The national government wants it to be a “global city for all,” a smart, green city that acts as a hub for industry, businesses, and education. The $35 billion projected cost is to be financed by the national budget, state-owned enterprises, and private investors. According to the government, the United Arab Emirates, China, and South Korea have expressed interest in investing.

But local indigenous communities aren’t so happy with the plan. They fear the project would destroy their land, forest, and livelihoods. Protests have been frequent in the past year.

In Jakarta, on the other hand, some welcome the decision to move the seat of government to Borneo, arguing that it will ease Jakarta’s burdens of crowding and pollution. Simarmata, the urban planning researcher, thinks “Jakarta should undergo a strict dietary program, to give up some of its urban function and to give more space for green areas.” Moving the government would be a good start, he says.

Henny Warsilah, a researcher at the Center for Society and Culture of the National Research and Innovation Agency (BRIN), agrees.

“Jakarta will only lose its status as a capital,” he says. “But this will be a good chance to revitalize the city. The city already has some infrastructure to rise as a center for businesses or recreation.”

In contrast, Ridwanuddin sees the planned transfer of the capital as merely “moving the ecological crises to another location.”

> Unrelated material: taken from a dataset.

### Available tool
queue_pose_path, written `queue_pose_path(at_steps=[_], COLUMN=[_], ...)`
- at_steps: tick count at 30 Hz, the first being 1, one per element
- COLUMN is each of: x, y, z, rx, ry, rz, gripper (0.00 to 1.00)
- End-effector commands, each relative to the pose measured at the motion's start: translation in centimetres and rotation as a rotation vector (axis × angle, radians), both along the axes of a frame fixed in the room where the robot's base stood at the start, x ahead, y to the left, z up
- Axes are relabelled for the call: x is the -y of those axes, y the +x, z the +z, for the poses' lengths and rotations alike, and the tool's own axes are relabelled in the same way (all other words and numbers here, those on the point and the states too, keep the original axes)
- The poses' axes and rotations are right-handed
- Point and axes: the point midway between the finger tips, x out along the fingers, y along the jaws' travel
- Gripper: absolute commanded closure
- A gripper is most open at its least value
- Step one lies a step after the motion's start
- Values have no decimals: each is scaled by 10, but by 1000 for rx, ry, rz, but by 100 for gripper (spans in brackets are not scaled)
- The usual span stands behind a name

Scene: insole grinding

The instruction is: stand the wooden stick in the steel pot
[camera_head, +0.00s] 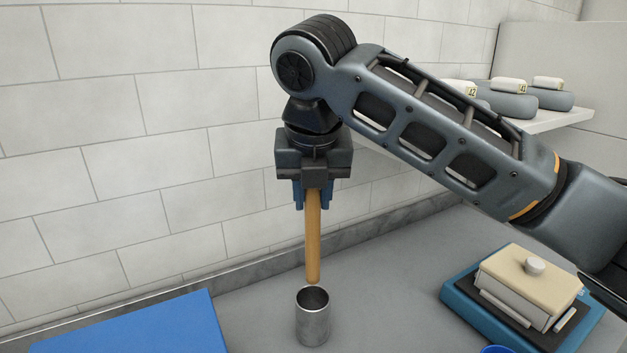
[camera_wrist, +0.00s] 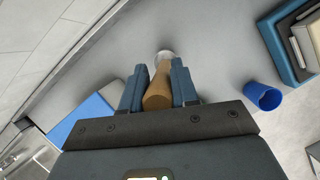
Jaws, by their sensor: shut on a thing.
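The wooden stick (camera_head: 313,240) hangs upright from my gripper (camera_head: 313,193), which is shut on its upper end. The steel pot (camera_head: 312,322) stands on the grey counter below. In the head view the stick's lower end shows just above the pot's rim, apart from it or nearly so. In the wrist view the stick (camera_wrist: 158,88) sits between the two blue fingers of my gripper (camera_wrist: 158,85), and part of the pot's rim (camera_wrist: 164,55) shows beyond it. The rest of the pot is hidden there by the stick.
A blue board (camera_head: 150,325) lies at the front left. A blue tray (camera_head: 470,305) with a cream-topped box (camera_head: 530,275) stands at the right, with a blue cup (camera_wrist: 264,97) near it. A wall shelf (camera_head: 550,120) holds grey rounded things. The tiled wall is close behind.

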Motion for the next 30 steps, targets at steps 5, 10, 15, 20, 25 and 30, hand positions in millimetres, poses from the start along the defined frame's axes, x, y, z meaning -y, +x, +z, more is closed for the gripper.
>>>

“Jakarta is left to drown with no clear scheme for revitalizing it,” he says.

...some are left behind

The vulnerable communities along the northern coast of Jakarta couldn’t care less about the new capital city. For residents like Suhemi and Astati, relocating to a safer place is definitely not an option.

In Astati’s Muara Angke neighborhood, just a few yards from the Kali Adem port where tourists depart for the Thousand Islands, the coastal wall has not yet arrived.

“The flood occurs not monthly, or weekly, but on a daily basis,” she says. Sometimes the water rises thigh-deep, and when the forecast is bad, “I usually post a status or a message on a community WhatsApp group telling residents to be prepared.”

Earlier this year, the residents of Muara Angke took matters into their own hands: They used rubble to raise the road along the coast about one meter.

Some residents, including Astati, a 40-year-old who makes her living farming green mussels, also raised the yards and floors of their homes—with hundreds of kilograms of mussel shells. The shells are a cheap way to keep seawater out of the house, she says, and they allow it to drain quickly.

“All we want is to not be concerned about flooding anymore.”